The provincial government plan to secure the industry’s competitiveness, and the rural jobs that depend on it, urged (see page 19) the government appointed Commission on Tax Competitiveness to "consider the critical links with forest sector competitiveness in its examination of ways to modernize the PST.”
As it happens, the Commission did just that. When it reported out in November 2016, it recommended that government exempt electricity and energy for industrial and business use from the PST.
In their submission to the Commission, Catalyst Paper, which operates pulp and paper mills in Crofton, Port Alberni and Powell River, placed an international lens on the PST. The picture they paint is depressing. This chart, showing the combined whack that an average BC paper mill takes compared to those in 20 other jurisdictions, was drawn from a PwC study entitled Thermo-mechanical Pulp and Paper in British Columbia: Energy and Taxation Competitiveness Study:
British Columbia, the bar at far right, is dramatically higher than second-place Sweden, whose mills pay no carbon charges under a cap and trade system. The triple whammy of electricity, natural gas and various climate taxes appears to create a clear disadvantage.
Catalyst argues that BC's 7 per cent PST on purchased electricity means that bleached chemical thermo-mechanical pulp (BCTMP) and paper mills in British Columbia face a 7 per cent cost disadvantage compared to mills in the 20 competing jurisdictions.
Catalyst helpfully notes that other BC exporters like miners, forest companies and cement manufacturers face the same 7 per cent cost disadvantage when exporting their products or selling within Canada.
What a quandary for government if, suddenly, a large number of energy-intensive manufacturers get in line for a tax cut. One arm of government clearly wants to see a more competitive and viable industry; meanwhile another arm, just as worthy, has to fund the ever-rising costs of government services.
Catalyst argues that eliminating PST on purchased industrial electricity "would represent smart tax policy”. The company continues: "BC Hydro is currently facing surplus capacity, and the marginal contribution related to the price elasticity for power will have the effect of reducing the burden on ratepayers.”
The report points out that BC’s electricity supply is 93% from renewable hydro. Eliminating the PST on purchased power will thus “encourage substitution from fossil fuel to clean energy and thereby help to support the province’s climate change objectives.”
Urban residents are mostly oblivious to the powerful benefits they derive from pulp and paper activity. This is due perhaps to the location of all mills in communities outside of Vancouver and Victoria, and the fact that much of the product moves invisibly to market inside the opaque walls of shipping containers.

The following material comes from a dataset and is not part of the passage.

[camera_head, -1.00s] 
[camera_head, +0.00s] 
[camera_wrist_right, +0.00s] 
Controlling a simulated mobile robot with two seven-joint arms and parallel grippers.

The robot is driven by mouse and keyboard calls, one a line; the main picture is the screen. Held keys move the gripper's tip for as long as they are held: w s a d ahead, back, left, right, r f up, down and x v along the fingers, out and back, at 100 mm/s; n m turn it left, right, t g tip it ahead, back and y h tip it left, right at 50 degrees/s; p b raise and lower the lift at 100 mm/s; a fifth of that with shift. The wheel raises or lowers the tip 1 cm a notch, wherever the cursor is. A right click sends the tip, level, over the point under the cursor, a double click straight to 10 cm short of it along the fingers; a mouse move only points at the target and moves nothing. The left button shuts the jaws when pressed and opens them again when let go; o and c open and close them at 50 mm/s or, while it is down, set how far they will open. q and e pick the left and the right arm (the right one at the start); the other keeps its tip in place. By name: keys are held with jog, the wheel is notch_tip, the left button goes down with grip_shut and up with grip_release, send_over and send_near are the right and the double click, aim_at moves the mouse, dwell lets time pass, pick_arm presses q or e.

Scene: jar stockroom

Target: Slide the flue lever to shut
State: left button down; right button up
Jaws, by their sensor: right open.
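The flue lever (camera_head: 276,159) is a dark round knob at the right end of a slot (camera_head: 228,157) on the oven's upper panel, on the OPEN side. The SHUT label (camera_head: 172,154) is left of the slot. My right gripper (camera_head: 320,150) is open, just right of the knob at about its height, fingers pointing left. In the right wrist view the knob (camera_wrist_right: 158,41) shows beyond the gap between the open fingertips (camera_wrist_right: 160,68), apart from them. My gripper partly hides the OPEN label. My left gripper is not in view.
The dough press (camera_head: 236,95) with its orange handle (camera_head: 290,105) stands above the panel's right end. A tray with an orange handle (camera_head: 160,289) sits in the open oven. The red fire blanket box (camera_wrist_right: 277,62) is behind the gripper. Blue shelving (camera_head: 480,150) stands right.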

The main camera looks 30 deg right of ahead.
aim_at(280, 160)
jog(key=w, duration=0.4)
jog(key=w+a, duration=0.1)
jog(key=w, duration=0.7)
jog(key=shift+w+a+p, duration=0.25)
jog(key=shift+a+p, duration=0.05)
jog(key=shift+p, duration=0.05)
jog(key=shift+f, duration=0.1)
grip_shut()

Yet it is here that otherwise fairly low-profile parts of the province really shine. The Cariboo, for example, all by itself produced over $1 billion worth of paper exports in one recent year, according to a study by the Urban Futures Institute.
Whether urban or rural, residents are warm to the knowledge that forestry qualifies as a green, renewable sector. This showed up prominently in some polling Resource Works did back when we launched in 2014.

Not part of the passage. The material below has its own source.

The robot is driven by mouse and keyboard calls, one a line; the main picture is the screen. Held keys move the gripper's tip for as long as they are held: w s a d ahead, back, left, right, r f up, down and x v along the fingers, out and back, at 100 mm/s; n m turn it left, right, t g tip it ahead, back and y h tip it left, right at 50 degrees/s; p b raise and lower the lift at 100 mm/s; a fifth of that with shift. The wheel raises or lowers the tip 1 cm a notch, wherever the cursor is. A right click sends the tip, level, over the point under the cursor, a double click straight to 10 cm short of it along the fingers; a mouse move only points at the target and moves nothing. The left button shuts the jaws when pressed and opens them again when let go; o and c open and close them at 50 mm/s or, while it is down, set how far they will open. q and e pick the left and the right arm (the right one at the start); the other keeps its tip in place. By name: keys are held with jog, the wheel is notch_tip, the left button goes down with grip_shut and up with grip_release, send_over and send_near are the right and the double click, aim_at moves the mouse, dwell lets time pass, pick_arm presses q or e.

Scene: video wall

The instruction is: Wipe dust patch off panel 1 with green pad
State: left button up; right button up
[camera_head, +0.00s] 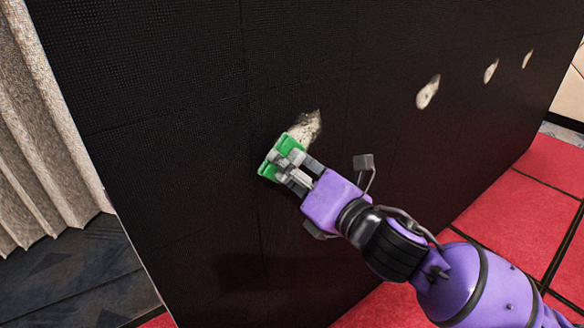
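My right gripper (290,164), on the purple arm from the lower right, is shut on the green pad (288,143). The fingers hide the middle of the pad. The pad is close against the black video wall (200,130); I cannot tell whether it touches. The nearest pale dust patch (308,124) lies just above and right of the pad, and the pad may cover its lower left end. No panel number is readable. My left gripper is not in view.
More pale patches run along the wall to the right, the closest at mid-right (428,92). A beige curtain (35,130) hangs left of the wall. Red floor tiles (520,215) lie at the right, and dark floor (70,275) at the lower left.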

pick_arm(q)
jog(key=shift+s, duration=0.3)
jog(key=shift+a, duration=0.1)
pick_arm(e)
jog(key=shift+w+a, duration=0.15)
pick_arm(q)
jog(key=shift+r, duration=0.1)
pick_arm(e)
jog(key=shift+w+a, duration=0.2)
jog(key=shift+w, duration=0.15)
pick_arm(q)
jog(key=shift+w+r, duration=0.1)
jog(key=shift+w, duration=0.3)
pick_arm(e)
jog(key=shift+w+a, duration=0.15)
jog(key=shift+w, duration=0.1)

And the value of sectoral jobs cannot be overestimated. One collective agreement currently in place guarantees $50.30 an hour for a general foreperson, and even the lowliest apprentice draws $28.99. In fact, pulp and paper is the second highest paying industry in British Columbia next to mining.

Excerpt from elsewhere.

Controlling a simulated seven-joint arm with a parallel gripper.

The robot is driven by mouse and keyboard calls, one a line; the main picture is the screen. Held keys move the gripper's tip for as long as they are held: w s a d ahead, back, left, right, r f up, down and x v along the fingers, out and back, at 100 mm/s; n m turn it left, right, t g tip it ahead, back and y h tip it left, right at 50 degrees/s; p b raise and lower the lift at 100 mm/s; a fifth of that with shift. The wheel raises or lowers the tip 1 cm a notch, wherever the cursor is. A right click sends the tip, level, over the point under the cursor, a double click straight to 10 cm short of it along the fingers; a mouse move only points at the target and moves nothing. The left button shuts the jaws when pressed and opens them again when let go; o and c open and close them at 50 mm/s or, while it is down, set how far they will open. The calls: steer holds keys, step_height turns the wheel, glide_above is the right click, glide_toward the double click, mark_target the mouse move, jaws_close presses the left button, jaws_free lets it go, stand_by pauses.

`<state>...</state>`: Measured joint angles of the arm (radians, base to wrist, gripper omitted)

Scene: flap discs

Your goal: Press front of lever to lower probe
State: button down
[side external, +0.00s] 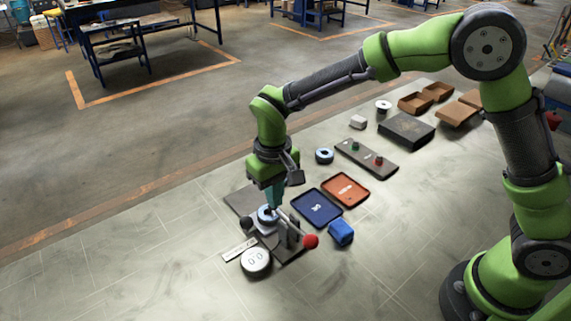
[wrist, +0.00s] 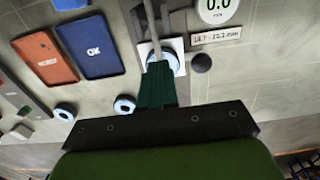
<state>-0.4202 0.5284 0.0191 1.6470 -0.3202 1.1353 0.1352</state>
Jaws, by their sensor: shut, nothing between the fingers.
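The gauge stand (side external: 290,252) has a lever with a red ball (side external: 311,241) at one end. In the wrist view the lever (wrist: 154,48) is a grey rod running up from my fingertips. A blue-rimmed flap disc (side external: 267,215) lies on the stand's pale plate; the rod and my fingers partly hide it in the wrist view (wrist: 174,64). The round readout (side external: 256,261) shows 0.0; it also shows in the wrist view (wrist: 217,9). My gripper (side external: 274,206) is shut and empty, pointing down at the lever end above the disc. I cannot tell whether it touches the rod.
A dark ball (wrist: 201,62) and a label (wrist: 215,36) reading 18.7 - 20.3 mm are close by. Another disc (side external: 324,155) and a button panel (side external: 366,158) are behind.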

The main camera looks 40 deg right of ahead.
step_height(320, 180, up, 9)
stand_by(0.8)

Pulp and paper is also a highly innovative space. James Spankie of Canfor, who I met a couple of years ago at an environmental event in Vancouver, recently related how specialized flame cameras are being used to optimize heat efficiency in the company's kilns and turbo generating equipment to take the steam that runs the mills and generate electricity.
With all those things in mind, a fresh opportunity is looming for the Province of BC to right some past wrongs.
As the BC resource industries awaken in Prince George this morning for a homespun version of Davos, resource companies, communities and labour will be optimistic that a green, job-preserving solution for the PST will present itself in the provincial budget on February 21.
Stewart Muir is executive director of the Resource Works Society.